Monday, August 25, 2008
__A musical canon is a piece of music that showcases one melody adapted to various forms, each form shadowing the other. Perhaps the most well-known musical canon is "Pachabel's Canon." It's an amazing example of how the form works; one melody is changed slightly over the song's duration and the variations shadow each other at set points. But the melody in a musical canon doesn't necessarily have to change. Consider the "Row, Row, Row Your Boat"-type round; the melody in this musical canon stays exactly the same, letting the shadowing take center stage.

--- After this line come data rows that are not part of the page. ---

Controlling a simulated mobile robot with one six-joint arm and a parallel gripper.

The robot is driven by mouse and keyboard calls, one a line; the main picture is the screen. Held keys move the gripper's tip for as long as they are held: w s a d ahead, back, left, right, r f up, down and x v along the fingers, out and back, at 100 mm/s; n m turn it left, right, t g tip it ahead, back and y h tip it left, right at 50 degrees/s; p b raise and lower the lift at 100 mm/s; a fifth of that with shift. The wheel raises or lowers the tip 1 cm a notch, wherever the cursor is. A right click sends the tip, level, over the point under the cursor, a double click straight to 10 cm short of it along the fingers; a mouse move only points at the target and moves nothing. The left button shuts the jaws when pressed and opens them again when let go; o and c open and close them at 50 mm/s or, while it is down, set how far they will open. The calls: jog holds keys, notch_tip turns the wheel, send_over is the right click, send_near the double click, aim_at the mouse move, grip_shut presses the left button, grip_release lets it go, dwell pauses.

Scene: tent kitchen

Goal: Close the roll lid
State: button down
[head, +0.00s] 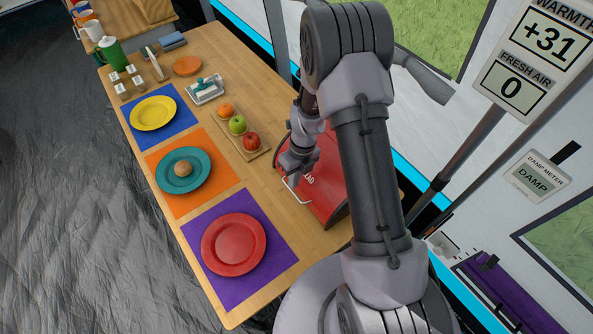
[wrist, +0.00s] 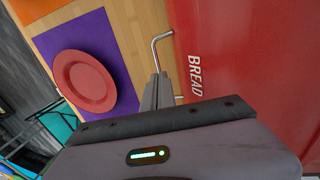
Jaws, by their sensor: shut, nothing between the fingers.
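The red bread box (head: 328,198) stands on the table's right side, partly hidden behind my arm. Its red lid (wrist: 240,50) with the word BREAD fills the right of the wrist view. A bent metal handle (wrist: 154,48) sticks out from it; the handle (head: 291,191) also shows in the head view. I see no gap into the box, but I cannot tell how far the lid is rolled. My gripper (wrist: 157,90) is shut and empty, its fingers overlapping part of the handle in the wrist view. I cannot tell whether they touch it. In the head view my gripper (head: 288,168) is beside the box.
A board with fruit (head: 262,150) lies just left of the box. A red plate (head: 234,246), a teal plate (head: 196,166) with a roll and a yellow plate (head: 154,113) sit on coloured mats. A butter dish (head: 207,90) stands farther back.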

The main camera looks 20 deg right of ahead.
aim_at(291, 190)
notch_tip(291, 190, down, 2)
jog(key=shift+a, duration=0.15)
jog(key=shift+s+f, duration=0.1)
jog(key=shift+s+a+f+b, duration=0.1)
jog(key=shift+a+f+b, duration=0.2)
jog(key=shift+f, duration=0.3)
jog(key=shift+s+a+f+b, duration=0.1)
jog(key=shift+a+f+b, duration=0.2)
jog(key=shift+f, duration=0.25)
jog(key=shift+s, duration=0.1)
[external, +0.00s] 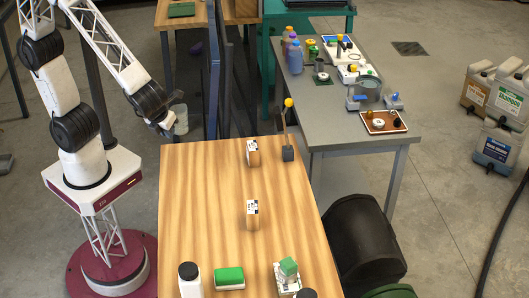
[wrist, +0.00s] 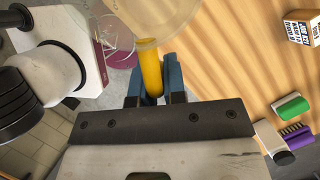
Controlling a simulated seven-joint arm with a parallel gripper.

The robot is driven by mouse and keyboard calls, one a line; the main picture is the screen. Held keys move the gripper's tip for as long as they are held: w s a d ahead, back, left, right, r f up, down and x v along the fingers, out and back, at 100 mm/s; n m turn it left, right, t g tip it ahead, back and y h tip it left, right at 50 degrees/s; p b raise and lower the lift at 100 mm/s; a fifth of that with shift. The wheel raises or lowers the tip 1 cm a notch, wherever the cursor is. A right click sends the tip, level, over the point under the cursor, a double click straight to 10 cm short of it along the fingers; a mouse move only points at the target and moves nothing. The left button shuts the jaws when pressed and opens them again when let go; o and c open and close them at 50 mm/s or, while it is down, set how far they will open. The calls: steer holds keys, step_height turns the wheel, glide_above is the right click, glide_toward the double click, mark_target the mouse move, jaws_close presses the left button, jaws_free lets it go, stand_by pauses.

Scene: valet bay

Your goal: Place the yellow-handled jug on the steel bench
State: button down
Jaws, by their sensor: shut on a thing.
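The jug (wrist: 140,22) is translucent and pale, with a yellow handle (wrist: 151,70). In the wrist view my gripper (wrist: 154,82) has its blue fingers shut on that handle, and the jug's body extends past the top edge. In the external view the jug (external: 180,120) hangs small and pale at the end of my gripper (external: 172,110), by the wooden table's far left corner. The steel bench (external: 322,126) is the grey table at right, well apart from the jug.
The wooden table (external: 200,200) holds small boxes (external: 252,213) and a yellow-topped stick (external: 287,130). Dark upright panels (external: 213,80) stand behind it.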

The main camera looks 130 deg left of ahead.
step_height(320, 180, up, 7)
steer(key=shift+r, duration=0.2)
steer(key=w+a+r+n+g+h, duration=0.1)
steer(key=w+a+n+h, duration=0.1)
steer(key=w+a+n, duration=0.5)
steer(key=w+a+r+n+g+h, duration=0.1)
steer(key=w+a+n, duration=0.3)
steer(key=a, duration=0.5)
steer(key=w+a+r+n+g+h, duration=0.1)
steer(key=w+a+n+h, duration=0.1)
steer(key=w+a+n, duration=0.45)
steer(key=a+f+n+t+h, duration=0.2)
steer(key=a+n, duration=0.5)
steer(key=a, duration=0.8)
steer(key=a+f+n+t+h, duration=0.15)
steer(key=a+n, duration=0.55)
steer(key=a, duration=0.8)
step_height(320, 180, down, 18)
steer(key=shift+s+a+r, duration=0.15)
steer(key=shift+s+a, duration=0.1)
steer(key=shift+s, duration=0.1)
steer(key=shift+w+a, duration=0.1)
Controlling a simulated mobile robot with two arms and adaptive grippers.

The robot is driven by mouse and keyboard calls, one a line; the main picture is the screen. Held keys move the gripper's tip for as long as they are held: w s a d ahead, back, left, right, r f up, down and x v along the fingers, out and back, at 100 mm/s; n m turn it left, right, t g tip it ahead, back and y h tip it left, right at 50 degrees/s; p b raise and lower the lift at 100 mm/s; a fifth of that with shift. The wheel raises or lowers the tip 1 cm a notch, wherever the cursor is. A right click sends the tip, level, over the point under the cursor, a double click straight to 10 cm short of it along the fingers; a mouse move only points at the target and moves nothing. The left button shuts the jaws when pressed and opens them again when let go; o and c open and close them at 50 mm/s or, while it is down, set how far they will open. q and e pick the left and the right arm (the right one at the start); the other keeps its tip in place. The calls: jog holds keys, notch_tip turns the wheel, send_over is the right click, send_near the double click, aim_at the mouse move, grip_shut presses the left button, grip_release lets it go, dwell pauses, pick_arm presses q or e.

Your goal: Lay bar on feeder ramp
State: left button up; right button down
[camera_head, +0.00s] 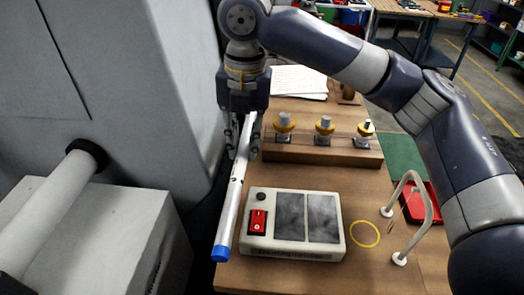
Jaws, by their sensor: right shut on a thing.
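The bar (231,200) is a long silver rod with a blue lower end. It slants down toward the front, left of the wooden bench. My right gripper (243,140) is shut on the bar near its upper end; the fingers hide part of it. The blue end hangs beside the bench's left edge, and I cannot tell whether it touches anything. I cannot tell for certain which part is the feeder ramp; a pale grey machine surface (95,240) with a white cylinder (50,205) is at lower left, apart from the bar. My left gripper is not in view.
On the bench (300,275) a box with a red switch (296,220) stands right of the bar. Behind it, a wooden rack (320,152) carries several yellow-collared holders. A white hoop (408,215) and red tray (420,205) are at right. A tall grey housing (130,80) is at left.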

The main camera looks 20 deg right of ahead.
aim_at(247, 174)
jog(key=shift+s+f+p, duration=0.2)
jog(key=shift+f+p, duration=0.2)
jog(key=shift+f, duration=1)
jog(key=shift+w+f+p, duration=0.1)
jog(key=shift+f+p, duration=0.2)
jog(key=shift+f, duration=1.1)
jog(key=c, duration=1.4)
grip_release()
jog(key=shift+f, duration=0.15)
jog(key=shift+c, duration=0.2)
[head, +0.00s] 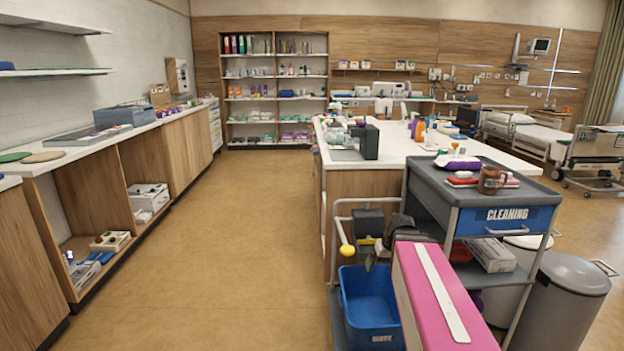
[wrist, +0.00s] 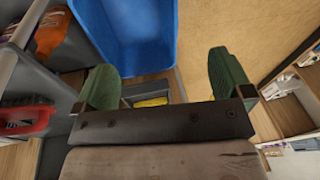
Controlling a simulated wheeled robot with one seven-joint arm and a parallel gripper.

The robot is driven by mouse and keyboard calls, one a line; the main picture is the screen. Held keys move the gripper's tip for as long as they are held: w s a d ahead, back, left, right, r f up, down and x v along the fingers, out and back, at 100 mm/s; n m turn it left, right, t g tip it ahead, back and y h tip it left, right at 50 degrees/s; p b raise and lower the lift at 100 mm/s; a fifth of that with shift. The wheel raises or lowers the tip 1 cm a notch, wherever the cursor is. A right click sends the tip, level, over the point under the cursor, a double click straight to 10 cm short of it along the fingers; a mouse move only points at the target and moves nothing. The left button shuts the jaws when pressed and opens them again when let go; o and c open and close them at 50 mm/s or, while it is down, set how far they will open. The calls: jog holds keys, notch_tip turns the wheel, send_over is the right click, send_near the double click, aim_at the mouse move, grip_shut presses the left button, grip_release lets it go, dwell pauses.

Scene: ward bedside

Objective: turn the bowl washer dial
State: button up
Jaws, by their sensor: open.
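I cannot make out a bowl washer or its dial in either view. My gripper (wrist: 165,78) shows in the wrist view with its two green fingers spread wide apart and nothing between them. A blue bin (wrist: 135,30) lies beyond the fingers in that view. In the head view my gripper is low at the right of centre, beside the cleaning cart (head: 505,227) and above the blue bin (head: 370,300). It is partly hidden there by my own arm.
The grey cart carries a brown jar (head: 490,180) and other supplies. Grey lidded bins (head: 572,300) stand right of it. A white-topped island (head: 400,160) with a black boxy machine (head: 365,141) is behind. The left counter (head: 100,143) runs along the wall; the aisle floor (head: 220,230) is clear.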

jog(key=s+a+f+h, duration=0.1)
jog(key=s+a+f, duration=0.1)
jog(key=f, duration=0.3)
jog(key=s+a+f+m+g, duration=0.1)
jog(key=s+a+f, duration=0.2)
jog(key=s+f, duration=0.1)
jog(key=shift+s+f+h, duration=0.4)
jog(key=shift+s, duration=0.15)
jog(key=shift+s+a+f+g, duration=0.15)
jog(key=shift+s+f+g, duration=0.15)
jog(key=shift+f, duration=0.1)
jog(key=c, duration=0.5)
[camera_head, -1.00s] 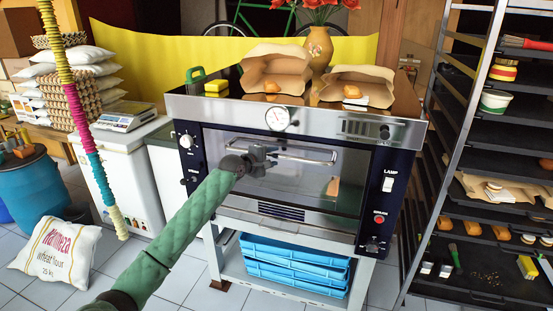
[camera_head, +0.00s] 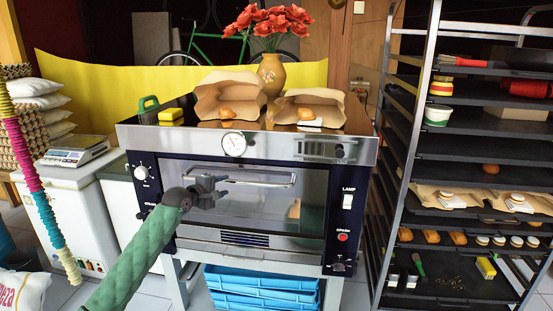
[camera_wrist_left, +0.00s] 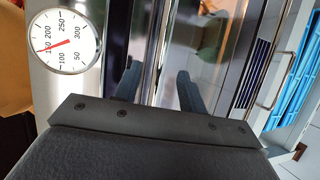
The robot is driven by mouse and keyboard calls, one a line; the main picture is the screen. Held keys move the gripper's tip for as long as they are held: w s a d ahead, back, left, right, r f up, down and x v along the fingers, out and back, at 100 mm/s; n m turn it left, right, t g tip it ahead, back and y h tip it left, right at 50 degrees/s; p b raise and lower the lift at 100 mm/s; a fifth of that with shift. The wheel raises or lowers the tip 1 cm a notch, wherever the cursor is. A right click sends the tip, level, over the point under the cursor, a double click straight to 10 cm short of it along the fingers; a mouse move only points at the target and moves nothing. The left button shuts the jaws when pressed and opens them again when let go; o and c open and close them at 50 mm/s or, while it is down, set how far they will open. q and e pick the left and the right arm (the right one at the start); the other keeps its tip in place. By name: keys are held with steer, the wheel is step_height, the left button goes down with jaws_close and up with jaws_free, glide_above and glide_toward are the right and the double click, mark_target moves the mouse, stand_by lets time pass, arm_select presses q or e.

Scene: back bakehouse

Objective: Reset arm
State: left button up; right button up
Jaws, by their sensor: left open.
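My left gripper (camera_head: 212,186) is open in front of the oven door, at the left end of the door handle (camera_head: 262,184). I cannot tell whether it touches the handle; nothing shows held in it. The oven (camera_head: 155,140) is steel and dark blue, and its door is shut. In the left wrist view the two dark fingers (camera_wrist_left: 160,86) stand apart in front of the reflective oven front. The round dial (camera_head: 234,144) is above the door and also shows in the left wrist view (camera_wrist_left: 66,41). My right gripper is not in view.
Paper bags with bread (camera_head: 229,98), a yellow sponge (camera_head: 171,114) and a vase of red flowers (camera_head: 271,75) stand on the oven. A loaded rack (camera_head: 395,200) is close on the right. Blue crates (camera_head: 262,290) sit below. A scale (camera_head: 75,150) and hanging striped rope (camera_head: 35,185) are left.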

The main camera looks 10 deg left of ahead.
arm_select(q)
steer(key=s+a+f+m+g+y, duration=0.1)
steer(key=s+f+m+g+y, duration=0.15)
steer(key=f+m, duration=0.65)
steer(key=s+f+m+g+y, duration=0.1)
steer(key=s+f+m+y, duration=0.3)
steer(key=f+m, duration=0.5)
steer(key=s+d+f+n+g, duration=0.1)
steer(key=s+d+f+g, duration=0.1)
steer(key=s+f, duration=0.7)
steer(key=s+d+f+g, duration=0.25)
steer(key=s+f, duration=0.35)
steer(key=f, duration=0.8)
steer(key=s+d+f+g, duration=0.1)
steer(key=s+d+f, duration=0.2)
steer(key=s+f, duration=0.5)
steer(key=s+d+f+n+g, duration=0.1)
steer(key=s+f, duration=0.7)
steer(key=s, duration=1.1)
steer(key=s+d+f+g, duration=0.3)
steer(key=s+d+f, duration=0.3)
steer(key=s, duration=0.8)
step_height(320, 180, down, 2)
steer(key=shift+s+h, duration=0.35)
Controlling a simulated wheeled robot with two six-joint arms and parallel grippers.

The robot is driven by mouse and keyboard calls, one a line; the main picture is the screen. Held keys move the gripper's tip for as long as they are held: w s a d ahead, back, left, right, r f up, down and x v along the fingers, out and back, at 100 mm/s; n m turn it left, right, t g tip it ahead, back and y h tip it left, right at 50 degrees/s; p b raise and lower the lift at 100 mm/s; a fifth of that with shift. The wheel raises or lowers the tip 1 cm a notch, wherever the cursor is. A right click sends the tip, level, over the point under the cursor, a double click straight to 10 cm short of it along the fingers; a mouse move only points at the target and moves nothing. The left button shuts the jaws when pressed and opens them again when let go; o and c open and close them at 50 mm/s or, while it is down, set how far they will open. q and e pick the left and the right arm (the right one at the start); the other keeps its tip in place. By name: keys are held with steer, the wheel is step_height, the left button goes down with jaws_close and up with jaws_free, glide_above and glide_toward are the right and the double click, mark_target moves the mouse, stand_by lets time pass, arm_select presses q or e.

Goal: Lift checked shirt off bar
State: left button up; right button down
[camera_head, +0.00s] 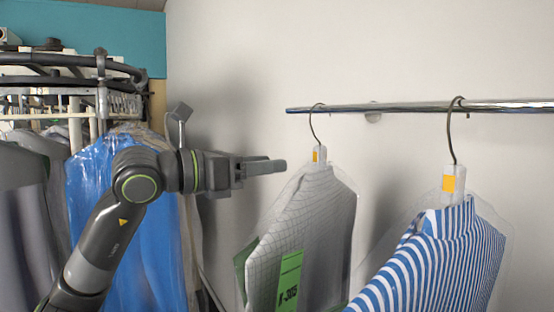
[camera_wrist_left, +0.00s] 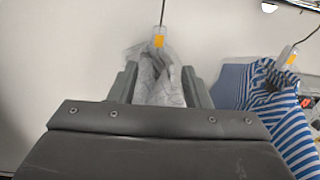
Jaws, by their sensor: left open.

The musical canon comes in numerous shapes and sizes, but the most familiar (and frequently used) types are the inverse musical canon, the contrapuntal canon and the backwards canon. The inverse musical canon is precisely what the name denotes: a musical canon in which one or more melodies are inverted. Note, however, that this doesn't mean the melody itself is played backwards; the inverse musical canon inverts only intervals -- where the lead melody moves a third up, for example, the following melody moves a third down.
The contrapuntal musical canon is like "Pachabel's Canon"; the melodies are all slightly different but work well together and shadow each other in the same places. The shadowing is the most important thing in the contrapuntal musical canon, as how the melodies link together will ultimately determine their ability to complement each other.
The backwards musical canon is exactly what the inverse musical canon is not; it's a musical canon in which the following melody is played backwards from the lead melody. It's almost like reversing a tape loop; the intervals stay exactly the same, as do the notes, but they're played in the reverse direction from the lead melody in the musical canon.